EUROPE - Macro uncertainty will exert downward pressure on European transport infrastructure asset prices as demand increases for regulated utilities, according to a report from AMP Capital.
The report - on medium-term opportunities in 'defensive' infrastructure investment - suggested assets closely correlated with GDP, such as ports, airports and toll roads, would be marked down in line with downward revisions of medium-term economic growth prospects. Meanwhile, prices would rise for utility-type assets with strong cashflows, such as energy and water, which remain largely unaffected by the downturn.
"The utility sector would appear to offer safer prospects in the larger economies, unless the pricing of economic assets fully reflects the poor medium-term outlook for their host economies," said the report.
AMP's analysis is predicated on the assumption that European governments will target infrastructure spending to stimulate economic growth as an antidote to debt reduction.
However, its authors acknowledged that both of the models it believes governments were likely to take - public-private partnership (PPP) or full privatisation - carry significant risks. Governments may be unlikely to incur political risk by privatising infrastructure assets amid high unemployment and government vacillation on PPP was likely to hold up progress.
While the UK remained the most active market for PPP - with £1.8bn (€1.2bn) deals signed in the first half of this year and a further £5bn in the pipeline - the report's authors were sceptical if the UK government's attempts to persuade pension funds to finance its National Infrastructure Plan would succeed.

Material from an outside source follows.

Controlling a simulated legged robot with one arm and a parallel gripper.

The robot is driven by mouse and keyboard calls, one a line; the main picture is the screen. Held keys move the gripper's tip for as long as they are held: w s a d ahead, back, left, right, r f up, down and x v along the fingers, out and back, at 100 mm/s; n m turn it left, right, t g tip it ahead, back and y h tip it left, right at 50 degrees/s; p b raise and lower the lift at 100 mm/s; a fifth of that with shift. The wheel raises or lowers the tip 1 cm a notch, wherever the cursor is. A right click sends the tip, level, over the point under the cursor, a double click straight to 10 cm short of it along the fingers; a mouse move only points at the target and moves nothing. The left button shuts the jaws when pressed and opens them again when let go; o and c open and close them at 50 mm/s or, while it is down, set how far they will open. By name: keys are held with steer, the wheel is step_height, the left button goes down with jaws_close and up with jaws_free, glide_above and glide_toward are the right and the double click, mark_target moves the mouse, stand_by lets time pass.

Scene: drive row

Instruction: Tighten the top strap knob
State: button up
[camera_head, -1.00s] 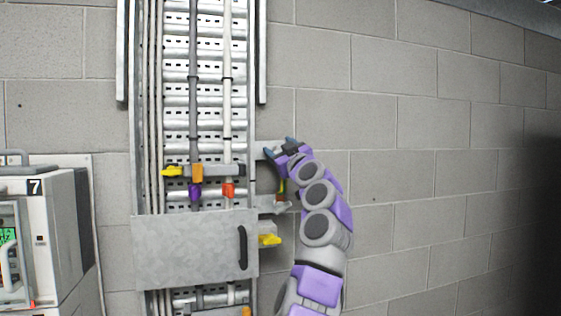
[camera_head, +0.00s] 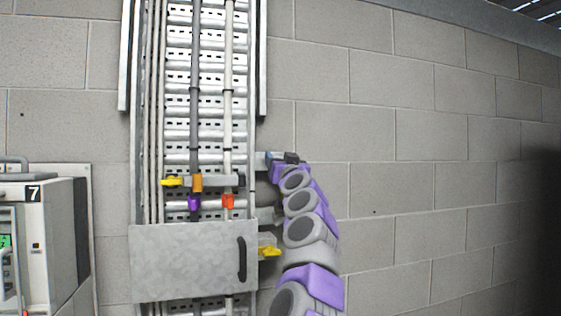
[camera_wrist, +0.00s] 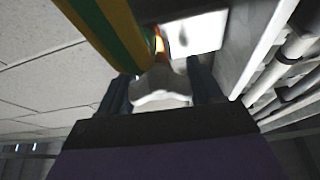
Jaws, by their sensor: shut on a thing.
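A yellow knob (camera_head: 172,182) sits at the left end of the upper strap bar (camera_head: 218,180), which crosses the cable ladder. A second yellow knob (camera_head: 269,251) sticks out right of the grey cover. My gripper (camera_head: 276,157) is right of the ladder, away from the upper yellow knob. In the wrist view my gripper (camera_wrist: 159,78) has a pale whitish piece (camera_wrist: 160,92) between its two dark fingers and is shut on it. A green and yellow striped cable (camera_wrist: 105,28) runs down to that piece, with an orange spot beside it. The piece is hidden in the head view.
The grey cover plate (camera_head: 185,265) with a black handle (camera_head: 242,259) hides the ladder's lower part. An orange clamp (camera_head: 197,183), a purple one (camera_head: 194,203) and a red-orange one (camera_head: 228,201) sit on the cables. A cabinet marked 7 (camera_head: 38,230) stands left. The right wall is bare.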

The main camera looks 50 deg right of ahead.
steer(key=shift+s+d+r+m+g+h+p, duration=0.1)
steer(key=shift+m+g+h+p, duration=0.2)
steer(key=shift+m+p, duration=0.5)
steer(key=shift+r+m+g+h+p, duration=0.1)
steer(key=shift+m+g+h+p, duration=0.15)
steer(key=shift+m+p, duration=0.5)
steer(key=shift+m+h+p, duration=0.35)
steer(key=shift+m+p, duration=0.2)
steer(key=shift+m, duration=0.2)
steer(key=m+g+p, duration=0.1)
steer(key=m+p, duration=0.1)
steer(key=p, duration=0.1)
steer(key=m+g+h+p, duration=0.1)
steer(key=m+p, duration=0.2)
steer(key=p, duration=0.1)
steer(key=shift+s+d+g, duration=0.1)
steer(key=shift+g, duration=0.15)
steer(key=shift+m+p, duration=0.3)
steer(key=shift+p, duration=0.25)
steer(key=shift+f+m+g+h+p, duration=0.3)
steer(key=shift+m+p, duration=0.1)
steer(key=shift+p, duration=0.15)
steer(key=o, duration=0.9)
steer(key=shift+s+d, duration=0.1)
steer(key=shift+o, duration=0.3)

"UK pension funds may be in no position to resist these overtures but foreign investors may remain unimpressed," said the report. In addition, the high cost of borrowing will increase PPP funding risk.
Despite the political risks associated with privatisation, AMP suggested governments could wind back their majority ownership of listed European utilities by selling all or part of their shareholdings. Meanwhile, vertically integrated utilities could spin off non-core operations either via listings or private sales.
According to the report, investors are likely to target Poland and Turkey for high-growth prospects, relatively low public debt and their governments' pro-privatisation stance.